Attorney General Jeff Sessions will hold a briefing Tuesday at the Department of Justice to make the announcement on the DACA program, which protects nearly 800,000 people from deportation.
Ahead of the official announcement, Trump hinted that he’d ultimately be leaving it up to Congress over what to do about the Dreamers.
DACA allows individuals who entered the U.S. prior to their 16th birthday to register to remain in the country, provided they pay a fee and meet certain requirements related to their education and criminal record. Those accepted under the policy may stay for renewable periods and are eligible for work permits.
The White House said repeatedly that the decision was one Trump was not taking lightly.
“The president’s priorities on immigration are to create a system that encourages legal immigration and benefits our economy and American workers,” White House press secretary Sarah Sanders said Friday. “The president’s been very clear he loves people and he wants to make sure that this decision is done correctly.”
The president further expressed that he believed it would be a difficult choice to end the policy.
“We love the Dreamers,” said Trump from the Oval Office on Friday. “We love everybody.”
Trump told ABC News’ David Muir in January that those covered by the program “shouldn’t be very worried” and that they’re “going to take care of everybody.”

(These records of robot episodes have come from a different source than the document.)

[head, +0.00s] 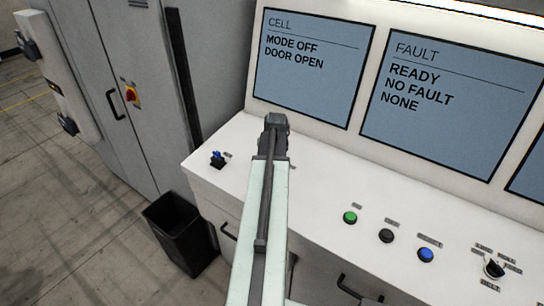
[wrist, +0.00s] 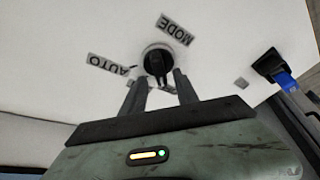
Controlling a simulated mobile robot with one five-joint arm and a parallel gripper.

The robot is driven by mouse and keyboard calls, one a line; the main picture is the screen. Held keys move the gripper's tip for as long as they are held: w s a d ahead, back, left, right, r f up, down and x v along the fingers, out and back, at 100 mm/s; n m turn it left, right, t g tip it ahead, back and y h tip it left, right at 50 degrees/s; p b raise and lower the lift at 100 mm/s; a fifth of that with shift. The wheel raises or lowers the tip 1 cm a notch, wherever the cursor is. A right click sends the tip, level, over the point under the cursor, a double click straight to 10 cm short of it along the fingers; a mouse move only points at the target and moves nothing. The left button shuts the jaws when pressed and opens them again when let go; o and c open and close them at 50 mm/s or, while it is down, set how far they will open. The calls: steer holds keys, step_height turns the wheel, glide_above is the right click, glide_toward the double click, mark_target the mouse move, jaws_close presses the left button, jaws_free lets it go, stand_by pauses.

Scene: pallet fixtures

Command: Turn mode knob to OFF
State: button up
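The black mode knob (wrist: 157,62) sits on the white console top in the wrist view, beside a MODE label (wrist: 175,29) and an AUTO label (wrist: 107,65). My gripper (wrist: 161,80) is open, its two dark fingers apart with tips just at the near side of the knob. I cannot tell whether they touch it. In the head view the knob is hidden behind my arm and gripper (head: 273,140). The CELL screen (head: 311,65) reads MODE OFF and DOOR OPEN.
A blue key switch (wrist: 282,76) stands to the right in the wrist view; in the head view it is at left (head: 217,159). Green (head: 350,217), black (head: 386,236) and blue (head: 426,255) buttons and another selector (head: 494,268) lie right. The FAULT screen (head: 437,90) reads READY.

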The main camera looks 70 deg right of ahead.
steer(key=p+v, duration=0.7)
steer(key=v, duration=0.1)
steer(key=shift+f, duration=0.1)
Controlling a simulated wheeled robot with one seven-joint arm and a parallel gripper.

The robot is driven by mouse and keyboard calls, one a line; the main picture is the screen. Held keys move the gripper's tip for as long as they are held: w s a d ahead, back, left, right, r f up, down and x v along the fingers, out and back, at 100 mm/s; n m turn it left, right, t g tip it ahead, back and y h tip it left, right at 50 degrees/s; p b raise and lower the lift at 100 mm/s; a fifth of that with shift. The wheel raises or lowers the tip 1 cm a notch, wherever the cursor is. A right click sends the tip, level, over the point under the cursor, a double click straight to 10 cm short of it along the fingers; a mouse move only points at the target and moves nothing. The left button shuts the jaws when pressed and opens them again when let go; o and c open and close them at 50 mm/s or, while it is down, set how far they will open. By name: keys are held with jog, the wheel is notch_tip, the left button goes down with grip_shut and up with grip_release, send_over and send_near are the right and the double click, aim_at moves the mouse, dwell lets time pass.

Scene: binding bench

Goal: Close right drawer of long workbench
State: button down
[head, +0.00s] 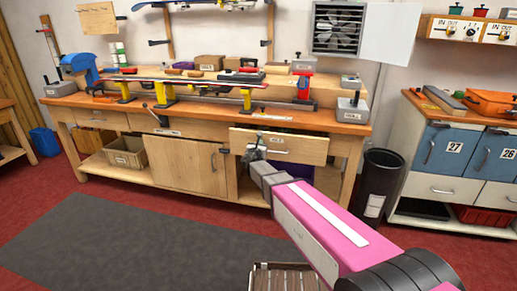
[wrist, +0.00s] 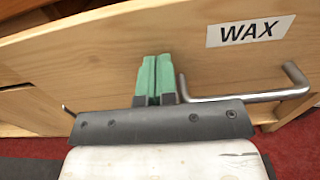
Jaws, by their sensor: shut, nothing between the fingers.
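The long workbench (head: 336,122) stands against the wall, with a wooden top and wooden front. Its right drawer (head: 308,150) stands out from the bench front, and a strip of its inside shows. In the wrist view the drawer front (wrist: 215,65) carries a WAX label (wrist: 250,31) and a bent metal bar handle (wrist: 270,93). My gripper (head: 257,143) is at the left part of the drawer front. In the wrist view its green fingertips (wrist: 154,65) are together, empty, just left of the handle. I cannot tell whether they touch the wood.
A black bin (head: 378,182) stands right of the bench. A cabinet with blue doors (head: 450,150) is farther right. A slatted crate (head: 283,277) is on the floor near me. A grey mat (head: 140,240) lies on the red floor before the bench, mostly clear.

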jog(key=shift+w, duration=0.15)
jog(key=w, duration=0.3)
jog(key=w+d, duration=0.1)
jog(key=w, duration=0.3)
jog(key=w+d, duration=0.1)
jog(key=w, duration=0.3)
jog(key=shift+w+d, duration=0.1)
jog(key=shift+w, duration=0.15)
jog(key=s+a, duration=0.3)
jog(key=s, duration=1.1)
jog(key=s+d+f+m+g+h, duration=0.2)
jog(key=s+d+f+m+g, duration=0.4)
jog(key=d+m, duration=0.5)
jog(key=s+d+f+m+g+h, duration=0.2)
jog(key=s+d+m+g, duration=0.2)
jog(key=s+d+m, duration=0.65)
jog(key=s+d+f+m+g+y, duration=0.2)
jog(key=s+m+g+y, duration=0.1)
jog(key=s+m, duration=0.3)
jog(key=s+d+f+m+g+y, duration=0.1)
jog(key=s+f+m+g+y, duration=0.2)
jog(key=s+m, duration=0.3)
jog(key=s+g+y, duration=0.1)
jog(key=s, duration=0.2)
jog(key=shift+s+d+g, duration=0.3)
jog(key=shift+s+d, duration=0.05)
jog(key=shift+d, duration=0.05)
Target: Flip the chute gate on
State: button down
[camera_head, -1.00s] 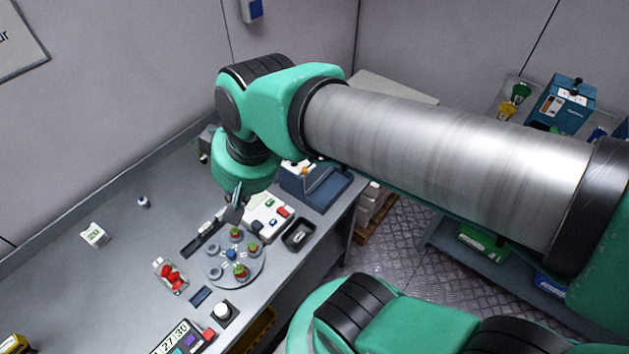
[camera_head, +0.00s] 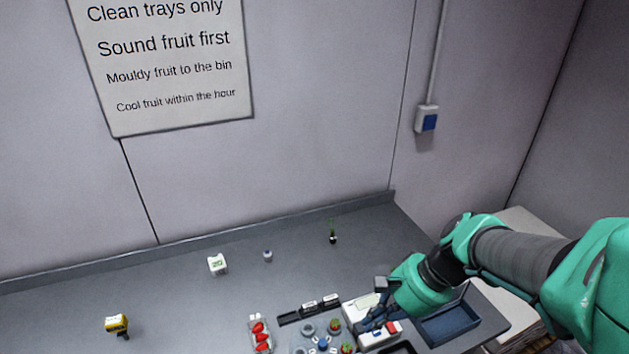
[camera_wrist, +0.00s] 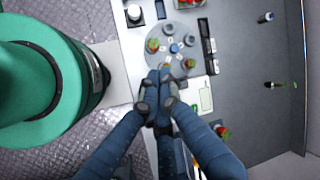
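No part is clearly marked as the chute gate, and I cannot tell which part it is. A white control box (camera_head: 358,311) with a pale display and a red button stands on the bench, partly hidden by my arm. Its pale display (camera_wrist: 206,99) also shows in the wrist view. My gripper (camera_head: 366,326) is low at the box's front left side. In the wrist view its fingertips (camera_wrist: 159,75) lie together with nothing seen between them, over the edge of the round grey plate (camera_wrist: 188,50). Contact cannot be told.
The plate carries berries on round holders. A clear punnet of red berries (camera_head: 260,335) lies left of it. A dark blue tray (camera_head: 452,325) is right of the box. A small wall box (camera_head: 427,119) hangs above. The bench's left and back areas are mostly clear.

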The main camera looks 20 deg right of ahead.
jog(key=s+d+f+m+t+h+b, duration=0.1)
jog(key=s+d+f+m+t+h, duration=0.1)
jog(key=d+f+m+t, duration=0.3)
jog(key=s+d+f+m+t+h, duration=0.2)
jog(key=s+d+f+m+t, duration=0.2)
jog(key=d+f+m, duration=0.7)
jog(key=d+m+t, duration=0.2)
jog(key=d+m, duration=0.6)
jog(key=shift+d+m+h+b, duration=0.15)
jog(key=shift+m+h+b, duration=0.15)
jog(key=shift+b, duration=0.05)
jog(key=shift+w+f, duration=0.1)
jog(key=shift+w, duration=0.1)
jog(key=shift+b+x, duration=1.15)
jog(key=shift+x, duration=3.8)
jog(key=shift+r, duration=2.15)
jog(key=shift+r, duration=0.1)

“I do have a big heart,” said Trump at the time on the matter.
The administration chose Sept. 5 to make its announcement on DACA, the same day Texas Attorney General Ken Paxton and nine other attorneys general had said they planned on expanding a lawsuit to include a challenge to the DACA program if it’s not ended.
President Barack Obama, who implemented DACA on June 15, 2012, using an executive action, intended for the program to be temporary and for Congress to pass a more comprehensive immigration reform bill.
“Now, let’s be clear — this is not amnesty, this is not immunity, this is not a path to citizenship,” Obama said as he made the announcement from the Rose Garden. “It’s not a permanent fix. This is a temporary stopgap measure that lets us focus our resources wisely while giving a degree of relief and hope to talented, driven, patriotic young people.”
Congress has been struggling for years to pass legislation that would overhaul the country’s immigration system, with the most recent attempt in 2013. The immigration bill drafted by eight Republican and Democratic senators — known as the “Gang of Eight” — that would have given millions of undocumented immigrants a path to citizenship passed the Senate but failed in the House.